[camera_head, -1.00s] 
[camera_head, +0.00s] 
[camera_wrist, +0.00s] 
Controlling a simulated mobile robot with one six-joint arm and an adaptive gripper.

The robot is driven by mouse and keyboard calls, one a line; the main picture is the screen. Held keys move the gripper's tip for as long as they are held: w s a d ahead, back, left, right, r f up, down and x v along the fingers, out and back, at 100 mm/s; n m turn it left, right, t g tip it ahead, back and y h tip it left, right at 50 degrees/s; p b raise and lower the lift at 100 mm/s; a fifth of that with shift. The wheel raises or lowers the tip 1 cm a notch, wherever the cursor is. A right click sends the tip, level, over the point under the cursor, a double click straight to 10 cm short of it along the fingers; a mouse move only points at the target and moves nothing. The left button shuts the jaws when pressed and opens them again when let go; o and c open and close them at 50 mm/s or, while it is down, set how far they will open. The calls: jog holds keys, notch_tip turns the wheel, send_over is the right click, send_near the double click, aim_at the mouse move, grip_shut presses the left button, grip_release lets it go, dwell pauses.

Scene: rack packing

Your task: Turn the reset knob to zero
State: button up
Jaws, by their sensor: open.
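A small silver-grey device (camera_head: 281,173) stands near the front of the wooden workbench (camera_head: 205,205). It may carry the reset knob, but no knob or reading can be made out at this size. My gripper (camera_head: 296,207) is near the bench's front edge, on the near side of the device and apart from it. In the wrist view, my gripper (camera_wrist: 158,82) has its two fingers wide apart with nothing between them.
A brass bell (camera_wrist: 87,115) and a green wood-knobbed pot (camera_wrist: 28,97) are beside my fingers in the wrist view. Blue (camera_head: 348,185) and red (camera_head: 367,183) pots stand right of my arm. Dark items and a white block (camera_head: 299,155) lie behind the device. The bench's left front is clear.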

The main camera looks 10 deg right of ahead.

────────────────────────────────────────

▸ CHALLENGE
Extract the first line above and each line after it up to and including the one with "Controlling a simulated", please, exactly and with nothing else.

▸ TASK SOLUTION
[camera_head, -1.00s] 
[camera_head, +0.00s] 
[camera_wrist, +0.00s] 
Controlling a simulated mobile robot with one six-joint arm and an adaptive gripper.

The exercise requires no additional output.